Visitor Q
Title: Visitor Q
Rating: 3.5/5
Genre: Drama, Comedy
Director: Takeshi Miike
Language: Japanese
To start with, this family isn’t just ‘a little strange,’ this would make chat show hosts shocked; the son himself bullied heavily at school and so in turn takes out his frustrations on his depressed mother, beating her with a large collection of sticks that makes up the majority of his wardrobe. As a result of the multiple lacerations to her body, she seeks relief for her pain in the form of heroin, and as a result of being no longer wanted by her husband she hides her wounds before receiving male attention from the only source she knows of, allowing herself to be caught up in a brothel.
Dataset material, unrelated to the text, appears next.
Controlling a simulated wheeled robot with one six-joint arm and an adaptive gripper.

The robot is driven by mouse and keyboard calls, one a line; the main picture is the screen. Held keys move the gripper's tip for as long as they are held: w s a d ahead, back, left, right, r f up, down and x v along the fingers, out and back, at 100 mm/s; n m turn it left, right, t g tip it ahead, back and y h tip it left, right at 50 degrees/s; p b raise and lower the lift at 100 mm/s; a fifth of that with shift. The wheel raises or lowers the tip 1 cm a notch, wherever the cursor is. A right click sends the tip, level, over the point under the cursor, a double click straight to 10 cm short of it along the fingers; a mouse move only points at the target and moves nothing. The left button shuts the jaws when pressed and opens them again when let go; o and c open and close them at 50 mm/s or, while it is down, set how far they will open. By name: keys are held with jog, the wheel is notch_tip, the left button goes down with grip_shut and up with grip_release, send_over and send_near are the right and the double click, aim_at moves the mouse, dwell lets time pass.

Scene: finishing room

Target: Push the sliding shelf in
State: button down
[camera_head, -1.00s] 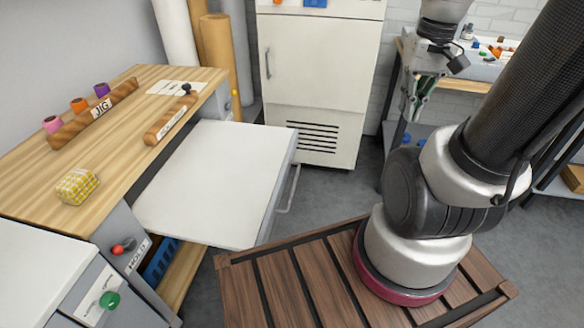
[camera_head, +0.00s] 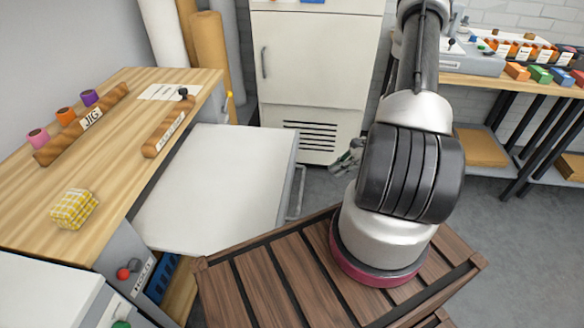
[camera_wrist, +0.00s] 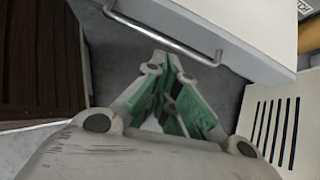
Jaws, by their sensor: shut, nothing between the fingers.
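The sliding shelf (camera_head: 222,185) is a white slab that sticks out from under the wooden workbench, with a metal bar handle (camera_head: 299,192) on its outer end. In the wrist view the shelf (camera_wrist: 245,25) and its handle (camera_wrist: 165,38) are at the top. My gripper (camera_head: 345,160) is low beyond my arm, right of the handle and apart from it, partly hidden by the arm. In the wrist view my gripper (camera_wrist: 170,72) is shut and empty, its tips just below the handle bar.
The workbench (camera_head: 130,120) carries a jig with colored rolls (camera_head: 65,117) and a yellow checkered block (camera_head: 74,209). A white cabinet (camera_head: 318,75) with a vent stands behind the shelf. A slatted wooden deck (camera_head: 270,275) lies in front. Another bench (camera_head: 500,82) is at the right.

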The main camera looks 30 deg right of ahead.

The husband – a failing reporter – too frequents this brothel so as to release his sexual frustrations as well as document his findings on the sex industry, only to discover his daughter who recently ran away from home is making a living there, and it is this incestuous sex scene that first sparks the film. With the enigmatic Visitor known only as “Q” quickly making an appearance as the invited guest, his unconventional methods of ‘knocking’ sense into them so as to cure them of their inhospitable attitudes towards one another quickly takes effect.
Sadly, the main downfall of the film is getting to this point, much of the first half without the comical aspect simply coming off as excessive without much of a real purpose behind it. Whilst it does eventually make sense in the grand context of the film, his normal excessive manner is perfectly suited to the more upbeat and less serious action in ‘Ichi the Killer’ or the blunt shock value of ‘Audition,’ here it feels firmly rooted within drama, simultaneously pushing boundaries of what can be considered acceptable cinema whilst graphically exploring taboo subjects, and trying to generate a certain degree of sympathy for the unusually tortured individuals, and the result is undeniably interesting but ultimately not thought provoking.